The monarchy that was created by this constitution did not last. Eleven months after delivering his oath on the constitution the Legislative Assembly deposed Louis XVI. Only six weeks later the National Convention abolished the monarchy as well. During the following months the Convention sat in judgment on Louis XVI. In the end the King was condemned to death and executed on 21 January 1793. Within three years France had thus experienced two fundamental turns of her political system. By claiming the sovereignty for the nation in the Declaration of the Rights of Man and of the Citizen in 1789 the National Assembly had demonstrated that the absolute monarchy had lost its legitimacy, and the proclamation of the Republic on 21 September 1792 similarly confirmed the loss of legitimacy of the democratic monarchy as well that had been founded only one year before. The turns occurred because in both cases the existing constitution no longer conformed to the general will and was therefore perceived as a constraint or better, as force without legitimacy.
In political theory power without legitimacy has always been regarded as despotic. Two types of tyrants have been distinguished: the tyrant who had usurped the government against the law ( usurpator ex defectu tituli ), and the tyrant who had legally come to power, but governed tyrannically ( usurpator ex parte exercitii ). Law was thus construed as something unalterable and intangible, sanctioned by tradition.
The transformation of Louis XVI to a mere organ of the constitution by the Constituante followed a different pattern. In the Declaration of the Rights of Man and of the Citizen of 26 August 1789 no unlawful acts of the King are listed. The justification for reducing the King to the executive function only was not the abuse of power. The truth is that the legitimacy of a government was fundamentally redefined. Louis XVI had lost the legal basis of his government because the principles of monarchical legitimacy themselves had changed. In the terms of Benjamin Constant Old Regime monarchy had inadvertently transformed itself into a tyrannical regime because it had failed adequately to conform to the change of the general will ( volont gnrale ).

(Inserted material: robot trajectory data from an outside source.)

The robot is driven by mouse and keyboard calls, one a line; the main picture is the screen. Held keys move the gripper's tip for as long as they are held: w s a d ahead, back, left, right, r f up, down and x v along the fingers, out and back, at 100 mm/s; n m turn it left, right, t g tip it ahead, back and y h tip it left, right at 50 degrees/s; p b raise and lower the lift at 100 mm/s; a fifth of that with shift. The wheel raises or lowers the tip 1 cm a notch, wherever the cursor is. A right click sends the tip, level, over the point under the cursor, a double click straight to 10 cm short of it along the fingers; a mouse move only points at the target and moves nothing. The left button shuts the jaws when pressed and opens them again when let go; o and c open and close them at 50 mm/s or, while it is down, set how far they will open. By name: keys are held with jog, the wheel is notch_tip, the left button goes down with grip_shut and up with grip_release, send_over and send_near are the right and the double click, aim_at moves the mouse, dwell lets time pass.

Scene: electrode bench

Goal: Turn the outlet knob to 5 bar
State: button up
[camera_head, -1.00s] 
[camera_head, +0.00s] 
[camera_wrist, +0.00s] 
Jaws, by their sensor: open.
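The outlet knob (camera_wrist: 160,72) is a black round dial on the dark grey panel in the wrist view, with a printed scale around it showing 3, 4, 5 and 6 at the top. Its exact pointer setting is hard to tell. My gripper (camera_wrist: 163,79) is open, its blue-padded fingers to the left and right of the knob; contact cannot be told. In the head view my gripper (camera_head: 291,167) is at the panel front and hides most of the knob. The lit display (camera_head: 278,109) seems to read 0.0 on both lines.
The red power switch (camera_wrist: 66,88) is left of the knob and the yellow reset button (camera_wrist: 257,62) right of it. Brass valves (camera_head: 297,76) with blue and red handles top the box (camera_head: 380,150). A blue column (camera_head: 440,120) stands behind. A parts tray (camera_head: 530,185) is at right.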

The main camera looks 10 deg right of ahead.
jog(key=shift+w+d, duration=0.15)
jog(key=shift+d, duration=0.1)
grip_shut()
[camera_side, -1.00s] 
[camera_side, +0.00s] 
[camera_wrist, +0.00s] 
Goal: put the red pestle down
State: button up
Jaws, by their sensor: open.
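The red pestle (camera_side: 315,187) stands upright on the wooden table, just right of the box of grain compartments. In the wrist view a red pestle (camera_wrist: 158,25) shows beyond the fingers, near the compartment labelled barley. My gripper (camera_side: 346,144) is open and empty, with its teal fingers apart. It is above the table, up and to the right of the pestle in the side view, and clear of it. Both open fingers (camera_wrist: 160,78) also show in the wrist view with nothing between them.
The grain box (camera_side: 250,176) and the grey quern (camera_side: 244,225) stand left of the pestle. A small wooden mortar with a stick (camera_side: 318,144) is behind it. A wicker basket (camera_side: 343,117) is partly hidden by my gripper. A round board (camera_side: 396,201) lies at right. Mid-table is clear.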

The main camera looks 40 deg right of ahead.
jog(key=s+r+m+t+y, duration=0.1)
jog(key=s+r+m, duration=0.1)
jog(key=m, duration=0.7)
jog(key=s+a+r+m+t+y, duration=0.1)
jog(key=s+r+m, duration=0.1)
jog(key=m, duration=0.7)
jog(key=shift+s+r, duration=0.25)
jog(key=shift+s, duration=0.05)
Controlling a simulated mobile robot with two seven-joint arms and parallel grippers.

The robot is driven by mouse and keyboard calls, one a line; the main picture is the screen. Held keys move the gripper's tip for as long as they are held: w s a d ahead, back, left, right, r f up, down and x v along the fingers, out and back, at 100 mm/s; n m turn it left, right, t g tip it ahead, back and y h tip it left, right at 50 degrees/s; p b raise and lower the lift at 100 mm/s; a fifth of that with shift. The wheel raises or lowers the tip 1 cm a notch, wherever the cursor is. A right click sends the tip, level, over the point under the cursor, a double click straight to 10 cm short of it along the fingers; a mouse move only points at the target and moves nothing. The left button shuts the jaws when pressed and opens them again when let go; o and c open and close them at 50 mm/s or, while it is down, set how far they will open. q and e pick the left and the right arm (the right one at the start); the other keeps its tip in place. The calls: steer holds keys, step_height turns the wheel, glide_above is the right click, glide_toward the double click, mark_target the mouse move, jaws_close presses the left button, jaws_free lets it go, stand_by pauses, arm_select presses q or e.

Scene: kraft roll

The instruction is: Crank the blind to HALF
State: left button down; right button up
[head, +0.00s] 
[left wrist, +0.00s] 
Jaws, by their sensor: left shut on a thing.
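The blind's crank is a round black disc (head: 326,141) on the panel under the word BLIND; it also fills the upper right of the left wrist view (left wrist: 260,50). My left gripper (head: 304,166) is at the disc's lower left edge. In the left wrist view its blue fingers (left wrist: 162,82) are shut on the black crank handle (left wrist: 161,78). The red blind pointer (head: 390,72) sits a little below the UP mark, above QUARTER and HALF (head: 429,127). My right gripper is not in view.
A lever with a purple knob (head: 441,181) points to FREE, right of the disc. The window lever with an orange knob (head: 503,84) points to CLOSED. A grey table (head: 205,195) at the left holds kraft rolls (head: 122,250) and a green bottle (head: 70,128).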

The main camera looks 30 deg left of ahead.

Preserving Legitimacy, a Never-Ending Task
The usurpation of the constituent power by the Constituante marks the beginning of a process during which in the whole of Europe the relationship between legitimacy and power, monarchy and despotism underwent a fundamental change. Every indubitably legitimate monarchy could degenerate into a regime of brute force if it insisted inflexibly on its traditional rights. Therefore the European monarchies were confronted with the need incessantly to reassert their legitimacy and to devise strategies to adapt to social change. In September 1791 Louis XVI saved his throne only by taking an oath on the constitution, and the restoration of Louis XVIII in 1814 succeeded only because he conceded a constitution that preserved fundamental achievements of the Revolution and the Empire.